- DIRECTION -
Below you will find a set of lines. Repeat them all exactly.

- DATA EXTRACT -
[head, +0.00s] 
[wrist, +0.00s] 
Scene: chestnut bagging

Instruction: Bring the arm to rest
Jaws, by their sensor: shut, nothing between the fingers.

- REPLY -
[head, +0.00s] 
[wrist, +0.00s] 
Scene: chestnut bagging

Instruction: Bring the arm to rest
Jaws, by their sensor: shut, nothing between the fingers.

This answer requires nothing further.